>> begin DATASET EXTRACT
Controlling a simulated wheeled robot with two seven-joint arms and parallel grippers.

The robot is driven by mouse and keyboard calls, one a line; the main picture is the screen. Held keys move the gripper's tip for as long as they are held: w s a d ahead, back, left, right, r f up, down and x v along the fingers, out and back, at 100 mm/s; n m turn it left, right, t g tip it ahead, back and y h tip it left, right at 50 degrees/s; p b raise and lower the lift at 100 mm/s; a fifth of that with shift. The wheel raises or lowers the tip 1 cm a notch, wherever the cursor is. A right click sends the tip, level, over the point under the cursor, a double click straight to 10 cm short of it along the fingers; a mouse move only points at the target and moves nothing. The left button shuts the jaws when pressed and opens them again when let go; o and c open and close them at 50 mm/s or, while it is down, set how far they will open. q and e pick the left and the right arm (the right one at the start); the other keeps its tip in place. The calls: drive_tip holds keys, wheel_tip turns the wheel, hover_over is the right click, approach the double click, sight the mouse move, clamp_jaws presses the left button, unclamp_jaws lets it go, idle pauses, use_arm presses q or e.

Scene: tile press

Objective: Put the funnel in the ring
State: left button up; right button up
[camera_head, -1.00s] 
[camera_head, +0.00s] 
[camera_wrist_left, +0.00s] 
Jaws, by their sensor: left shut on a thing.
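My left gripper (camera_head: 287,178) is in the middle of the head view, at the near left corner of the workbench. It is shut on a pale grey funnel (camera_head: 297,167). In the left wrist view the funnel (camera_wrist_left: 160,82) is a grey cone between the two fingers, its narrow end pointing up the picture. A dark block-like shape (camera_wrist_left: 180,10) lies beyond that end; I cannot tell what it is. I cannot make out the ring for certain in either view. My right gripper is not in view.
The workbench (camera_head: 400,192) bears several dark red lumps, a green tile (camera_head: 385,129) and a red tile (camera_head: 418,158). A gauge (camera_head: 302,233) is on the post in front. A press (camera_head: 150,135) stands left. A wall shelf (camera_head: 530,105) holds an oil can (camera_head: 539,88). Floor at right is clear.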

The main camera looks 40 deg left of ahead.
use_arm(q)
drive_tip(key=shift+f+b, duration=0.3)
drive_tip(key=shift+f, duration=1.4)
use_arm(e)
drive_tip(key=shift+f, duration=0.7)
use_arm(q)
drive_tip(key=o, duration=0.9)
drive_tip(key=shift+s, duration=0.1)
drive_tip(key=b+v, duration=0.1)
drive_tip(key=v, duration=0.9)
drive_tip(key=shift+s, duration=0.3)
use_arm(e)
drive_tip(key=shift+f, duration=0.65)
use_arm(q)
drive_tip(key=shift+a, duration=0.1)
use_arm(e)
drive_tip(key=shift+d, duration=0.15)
>> end DATASET EXTRACT
WHAT NEEDS TO BE DONE: Take the data above and return it exactly.

TASK ANSWER:
Controlling a simulated wheeled robot with two seven-joint arms and parallel grippers.

The robot is driven by mouse and keyboard calls, one a line; the main picture is the screen. Held keys move the gripper's tip for as long as they are held: w s a d ahead, back, left, right, r f up, down and x v along the fingers, out and back, at 100 mm/s; n m turn it left, right, t g tip it ahead, back and y h tip it left, right at 50 degrees/s; p b raise and lower the lift at 100 mm/s; a fifth of that with shift. The wheel raises or lowers the tip 1 cm a notch, wherever the cursor is. A right click sends the tip, level, over the point under the cursor, a double click straight to 10 cm short of it along the fingers; a mouse move only points at the target and moves nothing. The left button shuts the jaws when pressed and opens them again when let go; o and c open and close them at 50 mm/s or, while it is down, set how far they will open. q and e pick the left and the right arm (the right one at the start); the other keeps its tip in place. The calls: drive_tip holds keys, wheel_tip turns the wheel, hover_over is the right click, approach the double click, sight the mouse move, clamp_jaws presses the left button, unclamp_jaws lets it go, idle pauses, use_arm presses q or e.

Scene: tile press

Objective: Put the funnel in the ring
State: left button up; right button up
[camera_head, -1.00s] 
[camera_head, +0.00s] 
[camera_wrist_left, +0.00s] 
Jaws, by their sensor: left shut on a thing.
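My left gripper (camera_head: 287,178) is in the middle of the head view, at the near left corner of the workbench. It is shut on a pale grey funnel (camera_head: 297,167). In the left wrist view the funnel (camera_wrist_left: 160,82) is a grey cone between the two fingers, its narrow end pointing up the picture. A dark block-like shape (camera_wrist_left: 180,10) lies beyond that end; I cannot tell what it is. I cannot make out the ring for certain in either view. My right gripper is not in view.
The workbench (camera_head: 400,192) bears several dark red lumps, a green tile (camera_head: 385,129) and a red tile (camera_head: 418,158). A gauge (camera_head: 302,233) is on the post in front. A press (camera_head: 150,135) stands left. A wall shelf (camera_head: 530,105) holds an oil can (camera_head: 539,88). Floor at right is clear.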

The main camera looks 40 deg left of ahead.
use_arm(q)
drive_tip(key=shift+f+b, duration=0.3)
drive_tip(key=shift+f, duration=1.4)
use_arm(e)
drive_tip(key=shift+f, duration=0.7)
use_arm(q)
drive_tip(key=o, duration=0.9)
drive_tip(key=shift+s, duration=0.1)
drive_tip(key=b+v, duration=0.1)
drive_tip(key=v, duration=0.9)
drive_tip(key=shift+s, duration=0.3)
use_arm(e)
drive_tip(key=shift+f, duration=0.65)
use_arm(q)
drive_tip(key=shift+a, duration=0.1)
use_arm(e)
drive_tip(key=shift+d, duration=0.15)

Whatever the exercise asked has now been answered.